The Power of Lunch.  Books like Isaacson’s of Jobs — biographies of towering, world-changing figures — tend to cast at least a few rays of light on people who were critical to the main subject’s success but left in their shadow.  For Steve Jobs, that figure is Jonathan (Jonny) Ives, Apple’s chief designer.  Most technology companies are driven by the engineers:  they come up with the rough parameters for their products, then leave it to the designers to work within them.  Not Apple.  Under Jobs, the design came first, and engineers were challenged, bullied, and bludgeoned to make the products work within the designers’ specifications.  The Ives-Jobs relationship was as close as any within the company; the two even had lunch every day.

I suspect this was not lost on the engineers as they prepared to tell Ives they couldn’t make his design work.  “No problem,” he might say.  “Of course, I’ll have to share this with Steve.  Jobs.  Whom I have lunch with, alone.  Every day.  And he might want to talk with you about it after that.”  Of course, because he could say this, he likely never needed to.  Everyone knew who had lunch with whom, and everybody knew that Jobs did not deal gracefully with engineers who couldn’t accommodate Ives’s (and his) ideas.
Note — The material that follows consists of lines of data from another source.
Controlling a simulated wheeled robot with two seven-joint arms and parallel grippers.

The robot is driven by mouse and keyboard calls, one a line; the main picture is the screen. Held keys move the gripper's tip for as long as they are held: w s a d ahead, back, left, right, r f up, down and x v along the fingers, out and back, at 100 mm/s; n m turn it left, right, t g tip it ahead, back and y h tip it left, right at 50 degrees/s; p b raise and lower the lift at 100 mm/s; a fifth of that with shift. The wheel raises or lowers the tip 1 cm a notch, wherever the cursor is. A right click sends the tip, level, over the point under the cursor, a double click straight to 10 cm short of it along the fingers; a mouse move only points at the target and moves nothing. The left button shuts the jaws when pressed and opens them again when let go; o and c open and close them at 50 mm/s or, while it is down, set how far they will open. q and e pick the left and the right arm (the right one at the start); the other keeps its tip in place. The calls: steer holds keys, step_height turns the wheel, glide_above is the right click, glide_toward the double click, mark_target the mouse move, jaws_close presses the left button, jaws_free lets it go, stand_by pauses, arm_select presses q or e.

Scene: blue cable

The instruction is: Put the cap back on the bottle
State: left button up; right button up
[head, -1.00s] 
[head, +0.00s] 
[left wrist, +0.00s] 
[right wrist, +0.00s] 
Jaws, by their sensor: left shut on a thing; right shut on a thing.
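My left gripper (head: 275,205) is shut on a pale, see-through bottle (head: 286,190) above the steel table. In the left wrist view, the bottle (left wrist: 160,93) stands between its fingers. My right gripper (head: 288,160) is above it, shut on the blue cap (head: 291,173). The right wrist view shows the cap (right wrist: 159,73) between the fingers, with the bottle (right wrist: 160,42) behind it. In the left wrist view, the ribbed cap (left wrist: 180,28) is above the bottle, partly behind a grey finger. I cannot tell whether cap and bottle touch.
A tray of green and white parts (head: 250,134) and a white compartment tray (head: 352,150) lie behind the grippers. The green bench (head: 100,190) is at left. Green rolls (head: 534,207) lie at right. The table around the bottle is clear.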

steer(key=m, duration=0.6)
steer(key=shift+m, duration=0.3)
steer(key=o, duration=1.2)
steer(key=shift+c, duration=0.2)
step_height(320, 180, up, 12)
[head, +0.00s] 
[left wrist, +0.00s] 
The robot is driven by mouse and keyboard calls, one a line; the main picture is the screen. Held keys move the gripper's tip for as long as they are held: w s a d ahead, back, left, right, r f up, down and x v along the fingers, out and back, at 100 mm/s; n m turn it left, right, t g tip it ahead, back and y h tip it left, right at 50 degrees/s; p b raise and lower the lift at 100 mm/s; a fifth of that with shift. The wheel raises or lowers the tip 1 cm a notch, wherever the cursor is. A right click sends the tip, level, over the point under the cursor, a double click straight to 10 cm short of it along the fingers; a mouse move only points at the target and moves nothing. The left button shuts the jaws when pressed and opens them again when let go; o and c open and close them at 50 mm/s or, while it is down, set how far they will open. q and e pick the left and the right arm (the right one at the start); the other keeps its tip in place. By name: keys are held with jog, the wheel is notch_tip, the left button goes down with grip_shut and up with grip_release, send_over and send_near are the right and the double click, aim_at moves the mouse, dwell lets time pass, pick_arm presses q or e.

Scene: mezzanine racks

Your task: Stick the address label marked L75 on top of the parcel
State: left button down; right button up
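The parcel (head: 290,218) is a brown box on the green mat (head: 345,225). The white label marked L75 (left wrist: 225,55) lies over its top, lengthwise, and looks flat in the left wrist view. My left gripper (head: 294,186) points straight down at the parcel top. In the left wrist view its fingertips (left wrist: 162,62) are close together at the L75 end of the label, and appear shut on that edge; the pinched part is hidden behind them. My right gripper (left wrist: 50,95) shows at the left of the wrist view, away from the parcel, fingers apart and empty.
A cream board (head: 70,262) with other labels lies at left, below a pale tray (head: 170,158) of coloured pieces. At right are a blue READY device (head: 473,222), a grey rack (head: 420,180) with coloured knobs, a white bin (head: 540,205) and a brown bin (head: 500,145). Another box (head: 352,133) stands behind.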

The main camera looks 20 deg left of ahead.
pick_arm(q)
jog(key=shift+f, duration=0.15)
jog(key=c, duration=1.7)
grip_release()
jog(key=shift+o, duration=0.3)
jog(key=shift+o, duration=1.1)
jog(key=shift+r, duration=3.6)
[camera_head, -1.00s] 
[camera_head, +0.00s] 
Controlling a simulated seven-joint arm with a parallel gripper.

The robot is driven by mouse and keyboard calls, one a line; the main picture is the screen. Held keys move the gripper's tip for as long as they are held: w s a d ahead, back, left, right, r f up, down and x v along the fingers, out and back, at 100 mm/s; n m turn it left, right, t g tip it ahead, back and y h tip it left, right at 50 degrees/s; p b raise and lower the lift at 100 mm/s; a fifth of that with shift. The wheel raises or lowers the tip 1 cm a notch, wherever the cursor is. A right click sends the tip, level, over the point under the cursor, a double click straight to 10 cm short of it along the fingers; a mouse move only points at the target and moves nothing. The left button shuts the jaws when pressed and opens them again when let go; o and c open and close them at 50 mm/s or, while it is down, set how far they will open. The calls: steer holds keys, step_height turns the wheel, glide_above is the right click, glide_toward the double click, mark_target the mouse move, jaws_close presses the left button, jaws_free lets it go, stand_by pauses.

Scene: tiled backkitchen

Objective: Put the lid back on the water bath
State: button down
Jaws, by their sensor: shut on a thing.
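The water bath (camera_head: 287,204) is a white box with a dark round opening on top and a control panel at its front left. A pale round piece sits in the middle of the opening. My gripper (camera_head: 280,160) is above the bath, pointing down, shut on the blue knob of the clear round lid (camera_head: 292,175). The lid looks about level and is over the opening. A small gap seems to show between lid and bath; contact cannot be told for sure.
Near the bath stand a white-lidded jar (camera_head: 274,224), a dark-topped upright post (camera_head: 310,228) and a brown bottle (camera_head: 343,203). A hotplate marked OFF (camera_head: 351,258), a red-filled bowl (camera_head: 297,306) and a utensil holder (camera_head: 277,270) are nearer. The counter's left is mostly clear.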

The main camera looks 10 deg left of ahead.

The question now is whom Tim Cook, Apple’s CEO since Jobs’s resignation earlier this year, has lunch with.  Apple’s unique strength under Jobs was the consistency of its vision:  design first, then hold the engineers at gunpoint.  If Cook still sides consistently with the designers, Apple will do well.  If he gives in to the inclination to be fair, to hear both sides, to make sure the engineers get an open hearing, I suspect that what’s special about Apple will be lost.

So if I were an Apple investor, I wouldn’t care so much about earnings targets (Jobs never did), or sales projections, or difficulties in Apple’s supply pipeline.  I’d want to know who Tim Cook was having lunch with.